◆ **DIRECTIONS**
Output the full listing below exactly, without the pictures.
* start EXERCISE MATERIALS *
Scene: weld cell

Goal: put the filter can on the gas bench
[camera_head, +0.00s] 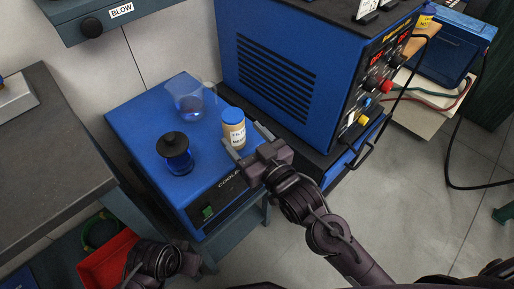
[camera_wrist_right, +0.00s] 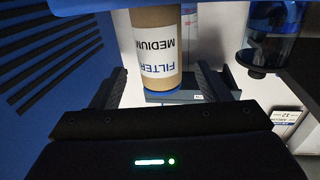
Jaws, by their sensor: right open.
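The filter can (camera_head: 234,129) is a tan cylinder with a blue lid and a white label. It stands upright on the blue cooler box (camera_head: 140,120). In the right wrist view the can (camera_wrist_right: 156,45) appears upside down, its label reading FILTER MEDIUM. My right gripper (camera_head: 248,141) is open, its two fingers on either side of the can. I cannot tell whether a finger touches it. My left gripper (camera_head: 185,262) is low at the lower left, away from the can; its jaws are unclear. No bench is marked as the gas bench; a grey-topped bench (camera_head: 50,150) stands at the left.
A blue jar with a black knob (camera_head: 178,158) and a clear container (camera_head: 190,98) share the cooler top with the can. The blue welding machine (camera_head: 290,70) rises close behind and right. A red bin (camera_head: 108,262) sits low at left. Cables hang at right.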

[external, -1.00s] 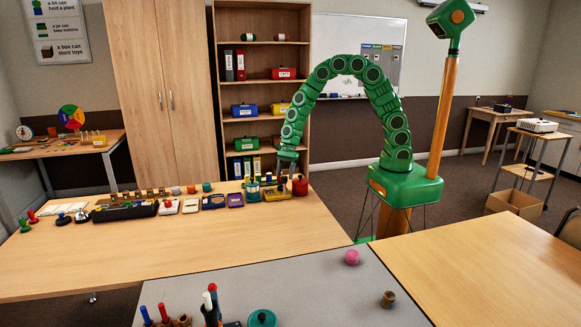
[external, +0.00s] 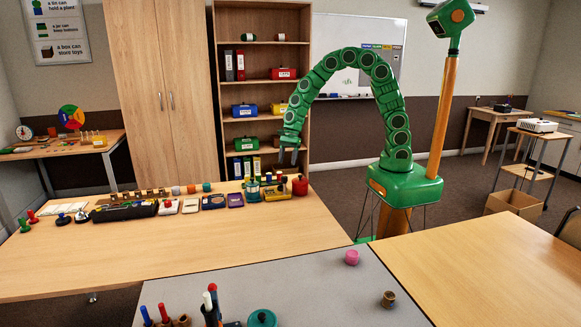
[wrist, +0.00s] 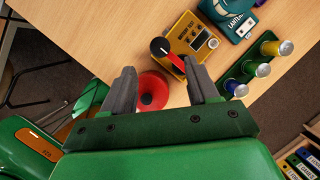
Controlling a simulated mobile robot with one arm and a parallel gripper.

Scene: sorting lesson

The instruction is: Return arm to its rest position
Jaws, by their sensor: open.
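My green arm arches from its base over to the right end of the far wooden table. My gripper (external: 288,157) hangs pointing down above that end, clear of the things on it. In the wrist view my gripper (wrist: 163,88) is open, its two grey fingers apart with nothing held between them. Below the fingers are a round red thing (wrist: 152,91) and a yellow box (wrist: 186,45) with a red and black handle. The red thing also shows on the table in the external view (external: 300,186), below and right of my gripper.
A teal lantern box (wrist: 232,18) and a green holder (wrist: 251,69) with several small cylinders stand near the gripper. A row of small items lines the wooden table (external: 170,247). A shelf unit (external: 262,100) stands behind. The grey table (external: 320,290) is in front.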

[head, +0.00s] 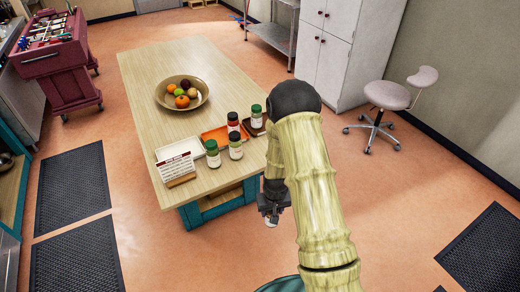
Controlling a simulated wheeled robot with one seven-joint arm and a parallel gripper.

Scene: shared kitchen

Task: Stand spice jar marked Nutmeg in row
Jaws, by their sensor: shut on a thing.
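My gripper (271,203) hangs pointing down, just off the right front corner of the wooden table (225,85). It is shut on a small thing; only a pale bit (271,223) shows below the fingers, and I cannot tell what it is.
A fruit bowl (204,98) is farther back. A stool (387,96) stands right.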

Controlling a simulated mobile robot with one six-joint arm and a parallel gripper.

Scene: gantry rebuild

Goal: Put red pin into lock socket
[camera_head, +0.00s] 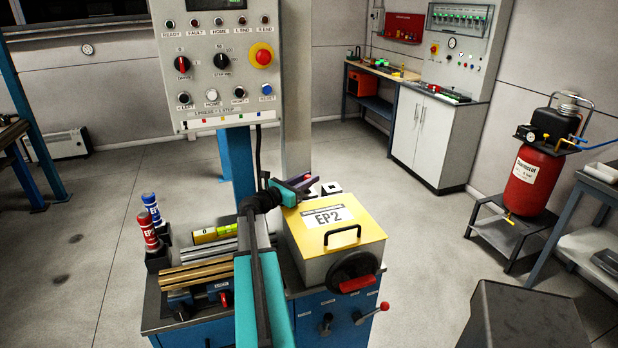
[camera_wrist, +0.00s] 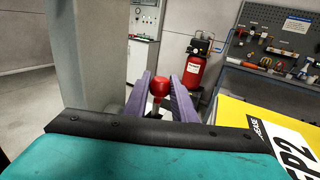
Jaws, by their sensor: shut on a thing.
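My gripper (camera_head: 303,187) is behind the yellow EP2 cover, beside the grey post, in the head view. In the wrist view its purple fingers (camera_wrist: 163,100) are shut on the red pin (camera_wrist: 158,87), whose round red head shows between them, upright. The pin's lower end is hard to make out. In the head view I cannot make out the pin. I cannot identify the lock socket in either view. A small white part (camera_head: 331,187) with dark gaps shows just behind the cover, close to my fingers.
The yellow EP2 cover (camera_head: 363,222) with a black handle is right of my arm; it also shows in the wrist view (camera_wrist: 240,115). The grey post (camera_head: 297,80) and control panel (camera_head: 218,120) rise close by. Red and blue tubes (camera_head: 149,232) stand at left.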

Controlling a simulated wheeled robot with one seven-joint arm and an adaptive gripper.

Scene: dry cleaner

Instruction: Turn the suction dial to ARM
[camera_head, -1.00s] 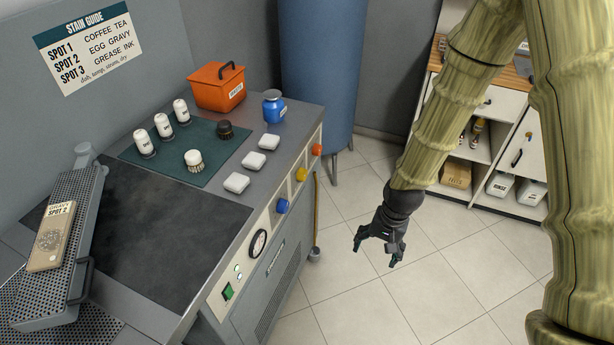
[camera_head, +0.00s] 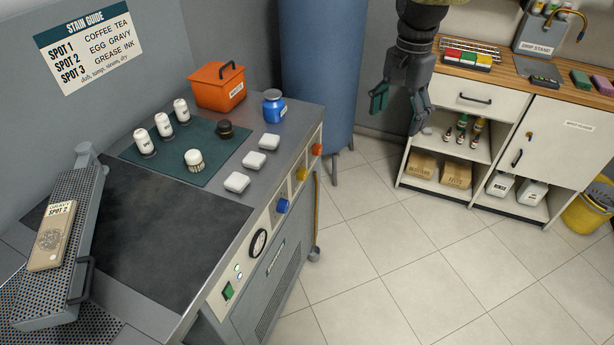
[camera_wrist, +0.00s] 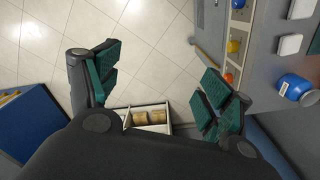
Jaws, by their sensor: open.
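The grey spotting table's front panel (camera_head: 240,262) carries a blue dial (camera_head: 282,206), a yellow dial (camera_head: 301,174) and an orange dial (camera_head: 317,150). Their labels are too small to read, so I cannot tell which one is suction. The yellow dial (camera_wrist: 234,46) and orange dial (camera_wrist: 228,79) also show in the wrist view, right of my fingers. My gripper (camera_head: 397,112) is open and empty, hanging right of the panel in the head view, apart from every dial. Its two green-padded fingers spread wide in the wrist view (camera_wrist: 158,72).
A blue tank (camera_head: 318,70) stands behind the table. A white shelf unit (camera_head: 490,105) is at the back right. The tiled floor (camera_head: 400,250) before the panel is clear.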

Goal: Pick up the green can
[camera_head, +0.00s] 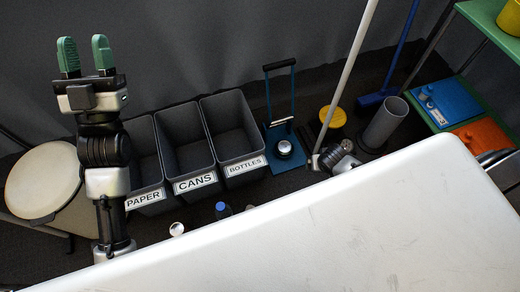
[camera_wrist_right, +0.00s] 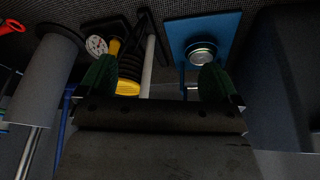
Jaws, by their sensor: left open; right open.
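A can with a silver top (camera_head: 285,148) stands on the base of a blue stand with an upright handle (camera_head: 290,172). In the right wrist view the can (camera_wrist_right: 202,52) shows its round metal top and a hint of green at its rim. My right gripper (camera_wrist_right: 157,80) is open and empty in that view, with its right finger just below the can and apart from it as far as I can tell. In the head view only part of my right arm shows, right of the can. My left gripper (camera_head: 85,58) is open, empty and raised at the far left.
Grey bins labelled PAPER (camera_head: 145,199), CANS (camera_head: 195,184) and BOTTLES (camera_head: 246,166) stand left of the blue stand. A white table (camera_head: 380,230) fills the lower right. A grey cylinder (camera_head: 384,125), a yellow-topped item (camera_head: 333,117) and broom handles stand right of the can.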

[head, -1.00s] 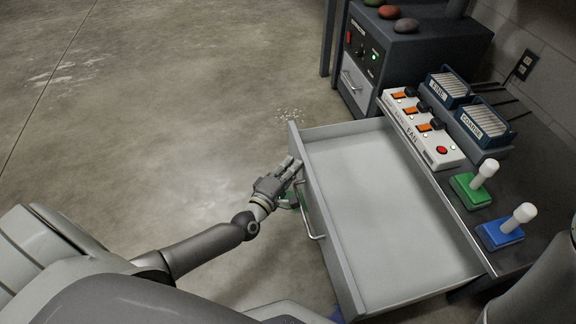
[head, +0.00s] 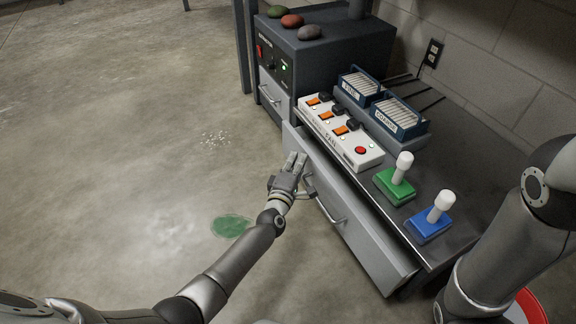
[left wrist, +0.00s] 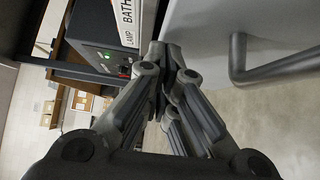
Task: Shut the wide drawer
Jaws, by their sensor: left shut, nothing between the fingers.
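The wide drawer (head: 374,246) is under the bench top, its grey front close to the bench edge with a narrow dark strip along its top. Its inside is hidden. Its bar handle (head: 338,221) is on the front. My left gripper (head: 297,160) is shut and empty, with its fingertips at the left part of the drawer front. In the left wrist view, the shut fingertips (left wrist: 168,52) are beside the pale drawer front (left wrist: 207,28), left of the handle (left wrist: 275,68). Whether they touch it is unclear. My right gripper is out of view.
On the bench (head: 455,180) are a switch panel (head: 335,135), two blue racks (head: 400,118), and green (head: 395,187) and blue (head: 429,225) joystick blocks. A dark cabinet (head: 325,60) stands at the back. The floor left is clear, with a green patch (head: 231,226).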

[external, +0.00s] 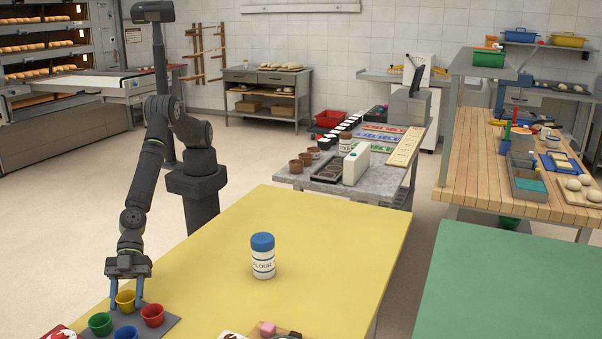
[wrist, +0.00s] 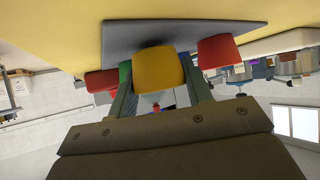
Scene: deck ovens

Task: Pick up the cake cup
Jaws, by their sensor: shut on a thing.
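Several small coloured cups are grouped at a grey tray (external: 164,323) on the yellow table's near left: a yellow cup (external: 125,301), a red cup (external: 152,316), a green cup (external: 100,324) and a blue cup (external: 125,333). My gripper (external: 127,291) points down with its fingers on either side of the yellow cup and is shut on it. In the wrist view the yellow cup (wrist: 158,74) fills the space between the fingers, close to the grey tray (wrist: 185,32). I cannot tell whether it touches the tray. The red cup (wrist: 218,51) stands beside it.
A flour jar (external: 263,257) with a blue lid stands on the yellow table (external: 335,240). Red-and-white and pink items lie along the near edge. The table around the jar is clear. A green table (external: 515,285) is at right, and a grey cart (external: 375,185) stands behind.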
* end EXERCISE MATERIALS *
◆ **TASK RESPONSE**
Scene: weld cell

Goal: put the filter can on the gas bench
[camera_head, +0.00s] 
[camera_wrist_right, +0.00s] 
Jaws, by their sensor: right open.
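The filter can (camera_head: 234,129) is a tan cylinder with a blue lid and a white label. It stands upright on the blue cooler box (camera_head: 140,120). In the right wrist view the can (camera_wrist_right: 156,45) appears upside down, its label reading FILTER MEDIUM. My right gripper (camera_head: 248,141) is open, its two fingers on either side of the can. I cannot tell whether a finger touches it. My left gripper (camera_head: 185,262) is low at the lower left, away from the can; its jaws are unclear. No bench is marked as the gas bench; a grey-topped bench (camera_head: 50,150) stands at the left.
A blue jar with a black knob (camera_head: 178,158) and a clear container (camera_head: 190,98) share the cooler top with the can. The blue welding machine (camera_head: 290,70) rises close behind and right. A red bin (camera_head: 108,262) sits low at left. Cables hang at right.

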[external, -1.00s] 
[external, +0.00s] 
[wrist, +0.00s] 
Controlling a simulated mobile robot with one arm and a parallel gripper.

Scene: sorting lesson

The instruction is: Return arm to its rest position
Jaws, by their sensor: open.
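My green arm arches from its base over to the right end of the far wooden table. My gripper (external: 288,157) hangs pointing down above that end, clear of the things on it. In the wrist view my gripper (wrist: 163,88) is open, its two grey fingers apart with nothing held between them. Below the fingers are a round red thing (wrist: 152,91) and a yellow box (wrist: 186,45) with a red and black handle. The red thing also shows on the table in the external view (external: 300,186), below and right of my gripper.
A teal lantern box (wrist: 232,18) and a green holder (wrist: 251,69) with several small cylinders stand near the gripper. A row of small items lines the wooden table (external: 170,247). A shelf unit (external: 262,100) stands behind. The grey table (external: 320,290) is in front.

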[head, +0.00s] 
Controlling a simulated wheeled robot with one seven-joint arm and a parallel gripper.

Scene: shared kitchen

Task: Stand spice jar marked Nutmeg in row
Jaws, by their sensor: shut on a thing.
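My gripper (271,203) hangs pointing down, just off the right front corner of the wooden table (225,85). It is shut on a small thing; only a pale bit (271,223) shows below the fingers, and I cannot tell what it is.
A fruit bowl (204,98) is farther back. A stool (387,96) stands right.

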Controlling a simulated mobile robot with one six-joint arm and a parallel gripper.

Scene: gantry rebuild

Goal: Put red pin into lock socket
[camera_head, +0.00s] 
[camera_wrist, +0.00s] 
Jaws, by their sensor: shut on a thing.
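My gripper (camera_head: 303,187) is behind the yellow EP2 cover, beside the grey post, in the head view. In the wrist view its purple fingers (camera_wrist: 163,100) are shut on the red pin (camera_wrist: 158,87), whose round red head shows between them, upright. The pin's lower end is hard to make out. In the head view I cannot make out the pin. I cannot identify the lock socket in either view. A small white part (camera_head: 331,187) with dark gaps shows just behind the cover, close to my fingers.
The yellow EP2 cover (camera_head: 363,222) with a black handle is right of my arm; it also shows in the wrist view (camera_wrist: 240,115). The grey post (camera_head: 297,80) and control panel (camera_head: 218,120) rise close by. Red and blue tubes (camera_head: 149,232) stand at left.

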Controlling a simulated wheeled robot with one seven-joint arm and an adaptive gripper.

Scene: dry cleaner

Instruction: Turn the suction dial to ARM
[camera_head, -1.00s] 
[camera_head, +0.00s] 
[camera_wrist, +0.00s] 
Jaws, by their sensor: open.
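The grey spotting table's front panel (camera_head: 240,262) carries a blue dial (camera_head: 282,206), a yellow dial (camera_head: 301,174) and an orange dial (camera_head: 317,150). Their labels are too small to read, so I cannot tell which one is suction. The yellow dial (camera_wrist: 234,46) and orange dial (camera_wrist: 228,79) also show in the wrist view, right of my fingers. My gripper (camera_head: 397,112) is open and empty, hanging right of the panel in the head view, apart from every dial. Its two green-padded fingers spread wide in the wrist view (camera_wrist: 158,72).
A blue tank (camera_head: 318,70) stands behind the table. A white shelf unit (camera_head: 490,105) is at the back right. The tiled floor (camera_head: 400,250) before the panel is clear.

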Goal: Pick up the green can
[camera_head, +0.00s] 
[camera_wrist_right, +0.00s] 
Jaws, by their sensor: left open; right open.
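A can with a silver top (camera_head: 285,148) stands on the base of a blue stand with an upright handle (camera_head: 290,172). In the right wrist view the can (camera_wrist_right: 202,52) shows its round metal top and a hint of green at its rim. My right gripper (camera_wrist_right: 157,80) is open and empty in that view, with its right finger just below the can and apart from it as far as I can tell. In the head view only part of my right arm shows, right of the can. My left gripper (camera_head: 85,58) is open, empty and raised at the far left.
Grey bins labelled PAPER (camera_head: 145,199), CANS (camera_head: 195,184) and BOTTLES (camera_head: 246,166) stand left of the blue stand. A white table (camera_head: 380,230) fills the lower right. A grey cylinder (camera_head: 384,125), a yellow-topped item (camera_head: 333,117) and broom handles stand right of the can.

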[head, -1.00s] 
[head, +0.00s] 
[left wrist, +0.00s] 
Task: Shut the wide drawer
Jaws, by their sensor: left shut, nothing between the fingers.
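The wide drawer (head: 374,246) is under the bench top, its grey front close to the bench edge with a narrow dark strip along its top. Its inside is hidden. Its bar handle (head: 338,221) is on the front. My left gripper (head: 297,160) is shut and empty, with its fingertips at the left part of the drawer front. In the left wrist view, the shut fingertips (left wrist: 168,52) are beside the pale drawer front (left wrist: 207,28), left of the handle (left wrist: 275,68). Whether they touch it is unclear. My right gripper is out of view.
On the bench (head: 455,180) are a switch panel (head: 335,135), two blue racks (head: 400,118), and green (head: 395,187) and blue (head: 429,225) joystick blocks. A dark cabinet (head: 325,60) stands at the back. The floor left is clear, with a green patch (head: 231,226).

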[external, +0.00s] 
[wrist, +0.00s] 
Scene: deck ovens

Task: Pick up the cake cup
Jaws, by their sensor: shut on a thing.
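Several small coloured cups are grouped at a grey tray (external: 164,323) on the yellow table's near left: a yellow cup (external: 125,301), a red cup (external: 152,316), a green cup (external: 100,324) and a blue cup (external: 125,333). My gripper (external: 127,291) points down with its fingers on either side of the yellow cup and is shut on it. In the wrist view the yellow cup (wrist: 158,74) fills the space between the fingers, close to the grey tray (wrist: 185,32). I cannot tell whether it touches the tray. The red cup (wrist: 218,51) stands beside it.
A flour jar (external: 263,257) with a blue lid stands on the yellow table (external: 335,240). Red-and-white and pink items lie along the near edge. The table around the jar is clear. A green table (external: 515,285) is at right, and a grey cart (external: 375,185) stands behind.

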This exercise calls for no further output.